Dataset excerpt

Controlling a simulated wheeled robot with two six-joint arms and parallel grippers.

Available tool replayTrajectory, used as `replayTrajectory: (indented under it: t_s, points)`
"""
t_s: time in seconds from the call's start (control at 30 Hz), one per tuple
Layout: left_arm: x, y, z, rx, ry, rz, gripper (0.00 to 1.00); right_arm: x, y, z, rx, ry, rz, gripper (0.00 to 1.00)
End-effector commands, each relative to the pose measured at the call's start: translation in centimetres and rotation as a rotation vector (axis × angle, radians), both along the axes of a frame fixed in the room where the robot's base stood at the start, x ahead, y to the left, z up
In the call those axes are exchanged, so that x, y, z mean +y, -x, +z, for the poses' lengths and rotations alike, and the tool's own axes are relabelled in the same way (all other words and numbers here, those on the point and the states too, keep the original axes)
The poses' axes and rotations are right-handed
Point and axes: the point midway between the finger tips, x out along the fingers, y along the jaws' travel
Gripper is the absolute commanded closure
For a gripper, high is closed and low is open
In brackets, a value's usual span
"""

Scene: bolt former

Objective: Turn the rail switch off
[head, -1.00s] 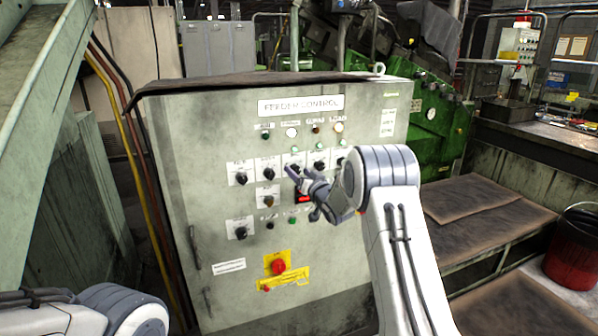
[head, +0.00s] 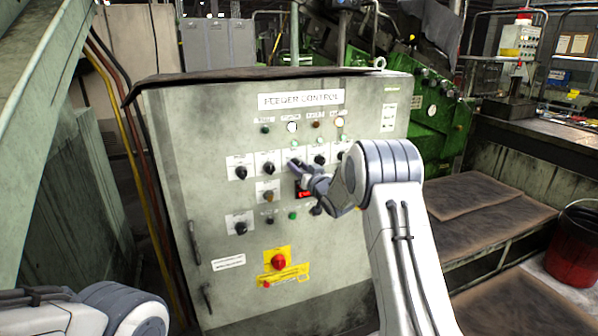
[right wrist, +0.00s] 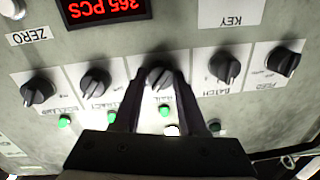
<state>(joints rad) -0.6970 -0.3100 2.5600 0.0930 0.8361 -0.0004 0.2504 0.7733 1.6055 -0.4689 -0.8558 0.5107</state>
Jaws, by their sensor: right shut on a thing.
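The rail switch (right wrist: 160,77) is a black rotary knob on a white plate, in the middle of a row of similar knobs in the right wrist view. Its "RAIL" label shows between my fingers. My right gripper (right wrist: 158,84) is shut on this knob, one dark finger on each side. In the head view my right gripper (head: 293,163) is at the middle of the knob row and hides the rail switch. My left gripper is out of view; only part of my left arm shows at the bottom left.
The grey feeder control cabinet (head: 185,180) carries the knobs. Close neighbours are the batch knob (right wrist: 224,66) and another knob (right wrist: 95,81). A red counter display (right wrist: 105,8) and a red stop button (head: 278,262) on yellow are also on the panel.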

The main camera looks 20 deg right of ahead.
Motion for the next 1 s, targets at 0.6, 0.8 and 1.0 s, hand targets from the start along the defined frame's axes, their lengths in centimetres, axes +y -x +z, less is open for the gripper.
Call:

---

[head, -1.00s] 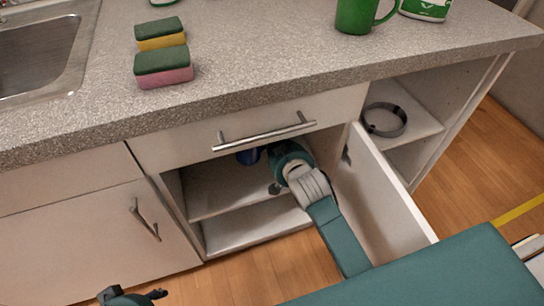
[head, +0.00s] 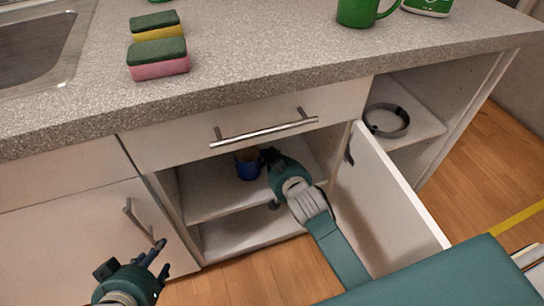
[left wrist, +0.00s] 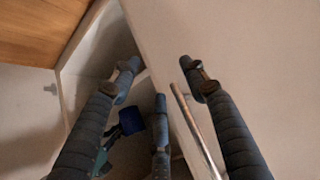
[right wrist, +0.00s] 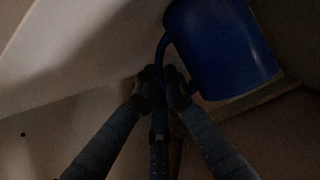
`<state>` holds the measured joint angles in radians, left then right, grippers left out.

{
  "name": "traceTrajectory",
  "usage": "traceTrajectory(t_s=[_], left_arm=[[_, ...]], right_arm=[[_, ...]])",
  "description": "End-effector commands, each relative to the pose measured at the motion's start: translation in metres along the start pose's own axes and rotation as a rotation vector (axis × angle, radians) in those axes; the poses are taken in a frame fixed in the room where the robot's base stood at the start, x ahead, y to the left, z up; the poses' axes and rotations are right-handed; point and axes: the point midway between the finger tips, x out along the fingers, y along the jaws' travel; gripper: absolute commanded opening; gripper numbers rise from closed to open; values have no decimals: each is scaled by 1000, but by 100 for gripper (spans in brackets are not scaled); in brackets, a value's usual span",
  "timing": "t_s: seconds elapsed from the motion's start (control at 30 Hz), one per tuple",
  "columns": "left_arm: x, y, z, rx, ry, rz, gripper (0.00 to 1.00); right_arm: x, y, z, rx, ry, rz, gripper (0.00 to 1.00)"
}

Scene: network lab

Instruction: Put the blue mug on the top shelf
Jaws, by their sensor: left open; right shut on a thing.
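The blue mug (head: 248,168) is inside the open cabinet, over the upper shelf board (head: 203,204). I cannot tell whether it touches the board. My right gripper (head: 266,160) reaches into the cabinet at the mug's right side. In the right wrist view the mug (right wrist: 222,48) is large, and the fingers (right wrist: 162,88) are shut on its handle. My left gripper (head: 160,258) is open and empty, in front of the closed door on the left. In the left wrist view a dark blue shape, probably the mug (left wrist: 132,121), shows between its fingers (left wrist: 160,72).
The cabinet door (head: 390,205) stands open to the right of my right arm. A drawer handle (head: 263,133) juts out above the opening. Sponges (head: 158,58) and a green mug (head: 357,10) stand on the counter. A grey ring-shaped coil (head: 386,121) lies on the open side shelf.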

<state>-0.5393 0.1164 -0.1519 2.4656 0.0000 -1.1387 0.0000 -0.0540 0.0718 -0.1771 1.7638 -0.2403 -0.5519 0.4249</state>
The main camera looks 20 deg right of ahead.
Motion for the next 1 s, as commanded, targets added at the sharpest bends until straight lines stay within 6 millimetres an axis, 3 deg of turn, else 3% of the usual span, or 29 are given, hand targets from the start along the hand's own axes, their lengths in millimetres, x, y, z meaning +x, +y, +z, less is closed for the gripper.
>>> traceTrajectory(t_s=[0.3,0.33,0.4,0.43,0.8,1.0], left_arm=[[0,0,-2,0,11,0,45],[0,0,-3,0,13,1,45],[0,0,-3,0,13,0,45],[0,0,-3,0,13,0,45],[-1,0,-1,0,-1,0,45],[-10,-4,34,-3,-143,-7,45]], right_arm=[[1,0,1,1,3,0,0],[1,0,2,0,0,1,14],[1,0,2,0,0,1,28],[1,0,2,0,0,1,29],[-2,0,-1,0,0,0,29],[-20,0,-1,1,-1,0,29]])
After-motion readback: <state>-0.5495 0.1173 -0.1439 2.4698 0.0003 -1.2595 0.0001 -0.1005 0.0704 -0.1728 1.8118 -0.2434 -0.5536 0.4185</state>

==

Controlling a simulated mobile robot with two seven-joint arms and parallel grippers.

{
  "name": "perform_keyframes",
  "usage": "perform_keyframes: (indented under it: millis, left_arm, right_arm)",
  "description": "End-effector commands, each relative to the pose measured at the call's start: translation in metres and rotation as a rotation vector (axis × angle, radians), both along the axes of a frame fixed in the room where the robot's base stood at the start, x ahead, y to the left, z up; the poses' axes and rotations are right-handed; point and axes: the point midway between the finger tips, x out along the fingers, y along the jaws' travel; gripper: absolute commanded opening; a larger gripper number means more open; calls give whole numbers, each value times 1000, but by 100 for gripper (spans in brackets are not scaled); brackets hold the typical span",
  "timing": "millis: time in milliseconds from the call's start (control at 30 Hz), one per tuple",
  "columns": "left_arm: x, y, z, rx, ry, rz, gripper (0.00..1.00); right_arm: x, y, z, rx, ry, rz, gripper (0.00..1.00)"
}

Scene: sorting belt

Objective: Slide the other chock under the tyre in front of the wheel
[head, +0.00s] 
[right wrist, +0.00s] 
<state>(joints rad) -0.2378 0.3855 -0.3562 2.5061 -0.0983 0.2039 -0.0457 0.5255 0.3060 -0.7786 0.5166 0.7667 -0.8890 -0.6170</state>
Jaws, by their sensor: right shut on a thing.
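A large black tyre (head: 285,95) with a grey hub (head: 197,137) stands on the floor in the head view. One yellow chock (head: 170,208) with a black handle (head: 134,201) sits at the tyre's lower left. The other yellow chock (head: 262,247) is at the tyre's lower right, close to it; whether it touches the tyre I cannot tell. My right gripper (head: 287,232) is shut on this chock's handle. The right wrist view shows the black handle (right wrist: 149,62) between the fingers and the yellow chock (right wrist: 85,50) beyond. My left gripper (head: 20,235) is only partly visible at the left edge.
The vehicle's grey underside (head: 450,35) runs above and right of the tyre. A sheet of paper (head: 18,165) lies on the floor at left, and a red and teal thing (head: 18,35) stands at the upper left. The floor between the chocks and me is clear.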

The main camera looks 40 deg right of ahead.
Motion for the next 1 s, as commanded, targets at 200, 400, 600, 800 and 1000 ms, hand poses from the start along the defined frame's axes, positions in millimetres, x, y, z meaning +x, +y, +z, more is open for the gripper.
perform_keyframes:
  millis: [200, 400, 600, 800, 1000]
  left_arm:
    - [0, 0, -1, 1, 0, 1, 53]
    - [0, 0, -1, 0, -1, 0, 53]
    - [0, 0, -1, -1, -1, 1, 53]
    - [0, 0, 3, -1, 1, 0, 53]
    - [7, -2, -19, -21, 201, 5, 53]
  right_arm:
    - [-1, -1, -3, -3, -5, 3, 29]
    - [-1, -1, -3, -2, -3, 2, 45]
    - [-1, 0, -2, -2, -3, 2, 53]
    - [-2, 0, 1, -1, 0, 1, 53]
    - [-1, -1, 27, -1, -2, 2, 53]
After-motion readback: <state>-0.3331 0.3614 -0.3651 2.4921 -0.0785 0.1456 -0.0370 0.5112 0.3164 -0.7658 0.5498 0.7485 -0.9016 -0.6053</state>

WHAT TO PRODUCE
From the line that has "Controlling a simulated wheeled" through the line that has "<state>(joints rad) -0.6970", reproduce each line exactly as it stands and nothing else; do not include any pictures.

THE COMPLETED TASK
Controlling a simulated wheeled robot with two six-joint arms and parallel grippers.

Available tool replayTrajectory, used as `replayTrajectory: (indented under it: t_s, points)`
"""
t_s: time in seconds from the call's start (control at 30 Hz), one per tuple
Layout: left_arm: x, y, z, rx, ry, rz, gripper (0.00 to 1.00); right_arm: x, y, z, rx, ry, rz, gripper (0.00 to 1.00)
End-effector commands, each relative to the pose measured at the call's start: translation in centimetres and rotation as a rotation vector (axis × angle, radians), both along the axes of a frame fixed in the room where the robot's base stood at the start, x ahead, y to the left, z up
In the call those axes are exchanged, so that x, y, z mean +y, -x, +z, for the poses' lengths and rotations alike, and the tool's own axes are relabelled in the same way (all other words and numbers here, those on the point and the states too, keep the original axes)
The poses' axes and rotations are right-handed
Point and axes: the point midway between the finger tips, x out along the fingers, y along the jaws' travel
Gripper is the absolute commanded closure
For a gripper, high is closed and low is open
In brackets, a value's usual span
"""

Scene: bolt former

Objective: Turn the rail switch off
[head, -1.00s] 
[head, +0.00s] 
[right wrist, +0.00s] 
<state>(joints rad) -0.6970 -0.3100 2.5600 0.0930 0.8361 -0.0004 0.2504 0.7733 1.6055 -0.4689 -0.8558 0.5107</state>

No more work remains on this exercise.